Kafka’s The Castle: Boring book, exciting cover?
I am reading Kafka’s The Castle while visiting my family in the Czech Republic. Can you imagine a more appropriately meta setting than that? Admittedly, this is my first experience with Kafka. I’ve explored my cultural heritage more through film and drama as provided by courses taught by Professor Veronika Ambros at the University of Toronto than I have through “the classics” of literature. Whether or not my having omitted him from my reading makes me a bad patriot, I am glad that this novel is my premier attempt at embracing the Kafkaesque, for it left much to be desired and spurned me to find more inspiring material. My book club democratically selected this work for our reading list; however, even before anyone could have finished the novel, I received a text from a good friend lamenting the book’s tedium. Indeed, The Castle is very boring.
The novel centres around K., who arrives at a rural town after being appointed there as a land surveyor. Try as he might, however, the town’s dogmatic devotion to bureaucratic proceedings bars him from achieving any sort of contact with the people who hired him. Most of the novel focuses on various characters’ explanations of the quixotic ways in which the village is run. Peppered among the verbose appraisals of the authorities are small bursts of action, which include a failed marital engagement, a recounting of a family’s social ostracizing, and a wild goose chase in search of the elusive and powerful Klamm, whose absent-presence is responsible for the plot’s hobbling narrative arc.
Since Kafka never finished the novel, the reader does not find out if K. ever reaches the castle or if he and his lover Frieda make amends. To some, the novel may appear as a total waste of time. But, in what I imagine is typical Kafka fashion, the enigmatic barriers that keep K. from achieving his goals touch the reader on a very subconscious—almost primal—emotional level. There is nothing outwardly “scary” or threatening about the book but the inescapability of K.’s failures lends the text a very creepy and chilling air. Such is the stuff that nightmares are made of: people without faces, problems without solutions.
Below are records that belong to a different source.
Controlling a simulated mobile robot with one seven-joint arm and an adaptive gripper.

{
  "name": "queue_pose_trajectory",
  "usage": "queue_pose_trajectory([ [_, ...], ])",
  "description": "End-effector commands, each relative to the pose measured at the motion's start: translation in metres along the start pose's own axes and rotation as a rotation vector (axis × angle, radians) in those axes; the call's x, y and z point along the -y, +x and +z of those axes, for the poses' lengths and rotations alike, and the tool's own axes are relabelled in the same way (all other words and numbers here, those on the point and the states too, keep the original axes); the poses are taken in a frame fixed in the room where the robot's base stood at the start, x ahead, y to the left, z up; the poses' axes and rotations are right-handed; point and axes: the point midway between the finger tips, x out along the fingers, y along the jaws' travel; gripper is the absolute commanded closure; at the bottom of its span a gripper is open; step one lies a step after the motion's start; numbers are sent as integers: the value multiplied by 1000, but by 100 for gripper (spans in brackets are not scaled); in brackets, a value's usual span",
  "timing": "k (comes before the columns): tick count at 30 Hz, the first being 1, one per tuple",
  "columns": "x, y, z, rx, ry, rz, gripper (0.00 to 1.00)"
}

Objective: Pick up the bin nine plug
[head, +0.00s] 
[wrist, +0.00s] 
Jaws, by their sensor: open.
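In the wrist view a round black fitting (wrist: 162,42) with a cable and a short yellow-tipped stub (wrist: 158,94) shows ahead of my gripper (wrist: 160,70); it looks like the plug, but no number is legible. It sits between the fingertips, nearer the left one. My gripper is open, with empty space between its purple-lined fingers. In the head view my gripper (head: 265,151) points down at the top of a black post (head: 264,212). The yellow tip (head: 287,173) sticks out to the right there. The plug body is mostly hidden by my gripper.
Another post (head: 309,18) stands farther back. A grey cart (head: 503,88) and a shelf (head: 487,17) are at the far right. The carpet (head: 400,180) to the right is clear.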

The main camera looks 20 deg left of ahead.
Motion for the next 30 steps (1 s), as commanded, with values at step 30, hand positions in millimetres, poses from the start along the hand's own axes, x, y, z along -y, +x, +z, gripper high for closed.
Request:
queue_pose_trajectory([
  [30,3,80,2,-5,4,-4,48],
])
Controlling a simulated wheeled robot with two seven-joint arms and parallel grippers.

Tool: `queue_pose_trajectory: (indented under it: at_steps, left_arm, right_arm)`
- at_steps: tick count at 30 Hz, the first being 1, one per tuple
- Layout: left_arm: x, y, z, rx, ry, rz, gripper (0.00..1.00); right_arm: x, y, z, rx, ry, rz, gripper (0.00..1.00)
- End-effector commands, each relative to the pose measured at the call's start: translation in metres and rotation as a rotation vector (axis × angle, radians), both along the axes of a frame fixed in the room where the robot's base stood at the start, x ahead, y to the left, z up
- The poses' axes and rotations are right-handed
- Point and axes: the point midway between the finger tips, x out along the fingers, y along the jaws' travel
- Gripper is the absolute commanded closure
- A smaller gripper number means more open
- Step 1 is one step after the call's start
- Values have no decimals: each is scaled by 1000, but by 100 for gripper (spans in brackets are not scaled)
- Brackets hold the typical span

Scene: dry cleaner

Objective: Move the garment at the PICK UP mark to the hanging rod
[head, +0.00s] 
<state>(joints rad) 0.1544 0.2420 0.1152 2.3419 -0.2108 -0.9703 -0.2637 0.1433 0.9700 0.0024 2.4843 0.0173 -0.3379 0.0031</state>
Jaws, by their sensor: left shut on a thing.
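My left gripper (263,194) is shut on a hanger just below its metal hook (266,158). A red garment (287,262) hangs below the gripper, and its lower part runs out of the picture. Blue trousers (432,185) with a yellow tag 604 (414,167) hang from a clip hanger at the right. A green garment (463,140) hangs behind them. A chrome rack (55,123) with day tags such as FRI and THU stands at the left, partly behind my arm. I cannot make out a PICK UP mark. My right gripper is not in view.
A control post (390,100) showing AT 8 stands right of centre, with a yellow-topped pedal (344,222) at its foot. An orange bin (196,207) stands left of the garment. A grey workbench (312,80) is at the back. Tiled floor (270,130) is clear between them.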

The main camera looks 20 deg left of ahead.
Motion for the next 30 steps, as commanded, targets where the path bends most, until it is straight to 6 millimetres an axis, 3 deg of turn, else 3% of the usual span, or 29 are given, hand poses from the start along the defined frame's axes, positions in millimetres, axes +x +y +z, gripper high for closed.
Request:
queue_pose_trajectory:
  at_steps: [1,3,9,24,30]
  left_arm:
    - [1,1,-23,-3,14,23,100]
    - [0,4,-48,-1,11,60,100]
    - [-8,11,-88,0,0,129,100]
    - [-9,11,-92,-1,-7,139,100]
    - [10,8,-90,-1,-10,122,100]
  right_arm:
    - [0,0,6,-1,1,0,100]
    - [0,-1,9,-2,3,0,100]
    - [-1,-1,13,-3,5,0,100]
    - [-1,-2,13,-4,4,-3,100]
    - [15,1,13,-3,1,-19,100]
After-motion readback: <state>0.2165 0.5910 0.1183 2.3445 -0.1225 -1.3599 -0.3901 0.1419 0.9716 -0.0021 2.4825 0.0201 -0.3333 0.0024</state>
When my friend expressed her frustration to me, it got me thinking about whether or not there is some value—beyond entertainment—to be found in boring books. I detested Beowulf in middle school. I didn’t understand the point of To the Lighthouse in high school. I was baffled by the hype surrounding “Bartleby, The Scrivener” in university. I am, however, glad to have read these books, if only for their referential value as images and phrases that have been borrowed and put into more enjoyable texts. Some books are notorious for fending off those less stubborn than me (I am stalwart in my refusal not to finish a book) and War and Peace’s first third can be accurately described as an endurance test whose pay-off arrives only in the latter two-thirds. But, what of Kafka?
I would argue that The Castle functions on a very self-reflexive level. One could venture that Kafka was aware of how boring his book actually was. Could he, in jest, have been putting the reader through the same kind of circumlocuitous tests of patience that K. is constantly faced with? The novel’s third person point-of-view consistently keeps the reader at arm’s length from the action. Neither are we afforded free direct discourse nor are we able to penetrate the townspeople’s inner psyches. We are limited to hearsay, rumour, and speeches spouted to maintain the status quo. We are as estranged from the novel as K. is from the town that he wishes so desperately to become a part of. The introduction in Anthea Bell’s translation points to community building as one of the dominant narrative themes. As a reader, I found that I was siding with certain people’s version of events over others’. Like K., I was building alliances where I could find them.
In an interview I conducted with Nora Gold (which will appear in Issue XXVI of The Puritan) we discussed contemporary authors’ tendency to position readerly engagement as entertainment. Vivid characters, plot twists, and—for lack of a better word—mind-fucks have taken the place of philosophical inquiry, spiritual exploration, moral challenging, and political engagement. Of course, I am generalizing and perhaps being unfair to many writers of today, but I am sure many would agree that the typical twenty-first century individual has a short attention span, and books such as The Castle wouldn’t stand a chance in a competitive market.
Since I cannot honestly admit to being entertained by Kafka’s book, I must venture that enjoyment was not his aim and should not be sought when reading the text. The work functions on a far more Barthesian level and evades cheap thrills to activate the reader’s political mind. There is sex in the novel, but it is of an exploitative, unromantic kind. There is violence, pain, and misery, but even one with morbid tastes cannot say it’s action-packed or stimulating. Instead, Kafka’s scathing portrayal of bureaucracy is inflammatory even if K.’s social blunders are not. The Castle and its arrogant agents of authority are, as Bell suggests, a representation of society in a secular world where a community’s subconscious desire to be ruled supersedes the logic of that ruling. In the Kafkaesque imaginary, one would rather suffer in poverty under the thumbs of invisible masters than believe he/she is alone in the world.
While devout Kafka fans might have preferred a good edit and a conclusion to the novel, I am somewhat pacified by the text’s narrative ambiguity. This way I can imagine that K. does what I prayed he would do the entire time I was reading The Castle: fed up, he turns on his heels and marches right out of that desolate, self-deluding town to wherever it is he came from.